**Task to complete**
In this exercise, return the whole listing exactly, excluding any images.
-- Information supplied start --
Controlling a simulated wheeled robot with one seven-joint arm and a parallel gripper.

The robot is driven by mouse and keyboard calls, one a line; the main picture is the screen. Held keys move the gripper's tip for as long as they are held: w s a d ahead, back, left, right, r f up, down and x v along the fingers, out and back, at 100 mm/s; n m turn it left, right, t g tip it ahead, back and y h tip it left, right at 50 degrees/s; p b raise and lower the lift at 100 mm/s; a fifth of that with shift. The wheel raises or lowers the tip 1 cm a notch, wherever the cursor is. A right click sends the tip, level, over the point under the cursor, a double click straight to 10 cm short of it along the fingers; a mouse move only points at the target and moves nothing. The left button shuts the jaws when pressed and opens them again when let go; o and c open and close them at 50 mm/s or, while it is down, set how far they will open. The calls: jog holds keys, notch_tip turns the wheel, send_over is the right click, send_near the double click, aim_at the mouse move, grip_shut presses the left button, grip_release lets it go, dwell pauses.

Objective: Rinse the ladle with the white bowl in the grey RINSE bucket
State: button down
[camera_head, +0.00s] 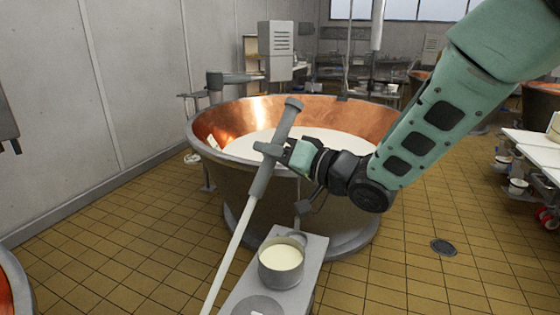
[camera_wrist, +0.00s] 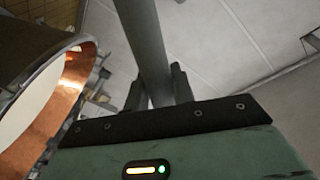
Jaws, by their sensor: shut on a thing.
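My gripper (camera_head: 272,150) is shut on the grey handle of a long tool, which I take to be the ladle (camera_head: 236,248). It is tilted, with its grip end up and its white shaft running down to the left and out of the picture. Its bowl end is out of view. In the wrist view the grey handle (camera_wrist: 147,40) stands between the fingers of my gripper (camera_wrist: 158,92). No RINSE lettering can be read, and I cannot pick out the rinse bucket for certain.
A metal pot (camera_head: 281,271) of cream-coloured liquid stands on a narrow grey stand (camera_head: 312,262). A round grey thing (camera_head: 258,305) is cut off in front of it. A large copper vat (camera_head: 228,122) of white liquid is behind. Tiled floor is clear at right, around a drain (camera_head: 443,247).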

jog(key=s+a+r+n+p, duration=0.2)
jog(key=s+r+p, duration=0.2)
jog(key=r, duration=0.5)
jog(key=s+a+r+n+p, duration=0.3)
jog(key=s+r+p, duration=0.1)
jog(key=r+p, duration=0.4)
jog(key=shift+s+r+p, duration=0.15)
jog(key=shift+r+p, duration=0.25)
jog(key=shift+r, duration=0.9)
-- Information supplied end --
**Correct result**
Controlling a simulated wheeled robot with one seven-joint arm and a parallel gripper.

The robot is driven by mouse and keyboard calls, one a line; the main picture is the screen. Held keys move the gripper's tip for as long as they are held: w s a d ahead, back, left, right, r f up, down and x v along the fingers, out and back, at 100 mm/s; n m turn it left, right, t g tip it ahead, back and y h tip it left, right at 50 degrees/s; p b raise and lower the lift at 100 mm/s; a fifth of that with shift. The wheel raises or lowers the tip 1 cm a notch, wherever the cursor is. A right click sends the tip, level, over the point under the cursor, a double click straight to 10 cm short of it along the fingers; a mouse move only points at the target and moves nothing. The left button shuts the jaws when pressed and opens them again when let go; o and c open and close them at 50 mm/s or, while it is down, set how far they will open. The calls: jog holds keys, notch_tip turns the wheel, send_over is the right click, send_near the double click, aim_at the mouse move, grip_shut presses the left button, grip_release lets it go, dwell pauses.

Objective: Rinse the ladle with the white bowl in the grey RINSE bucket
State: button down
[camera_head, +0.00s] 
[camera_wrist, +0.00s] 
Jaws, by their sensor: shut on a thing.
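My gripper (camera_head: 272,150) is shut on the grey handle of a long tool, which I take to be the ladle (camera_head: 236,248). It is tilted, with its grip end up and its white shaft running down to the left and out of the picture. Its bowl end is out of view. In the wrist view the grey handle (camera_wrist: 147,40) stands between the fingers of my gripper (camera_wrist: 158,92). No RINSE lettering can be read, and I cannot pick out the rinse bucket for certain.
A metal pot (camera_head: 281,271) of cream-coloured liquid stands on a narrow grey stand (camera_head: 312,262). A round grey thing (camera_head: 258,305) is cut off in front of it. A large copper vat (camera_head: 228,122) of white liquid is behind. Tiled floor is clear at right, around a drain (camera_head: 443,247).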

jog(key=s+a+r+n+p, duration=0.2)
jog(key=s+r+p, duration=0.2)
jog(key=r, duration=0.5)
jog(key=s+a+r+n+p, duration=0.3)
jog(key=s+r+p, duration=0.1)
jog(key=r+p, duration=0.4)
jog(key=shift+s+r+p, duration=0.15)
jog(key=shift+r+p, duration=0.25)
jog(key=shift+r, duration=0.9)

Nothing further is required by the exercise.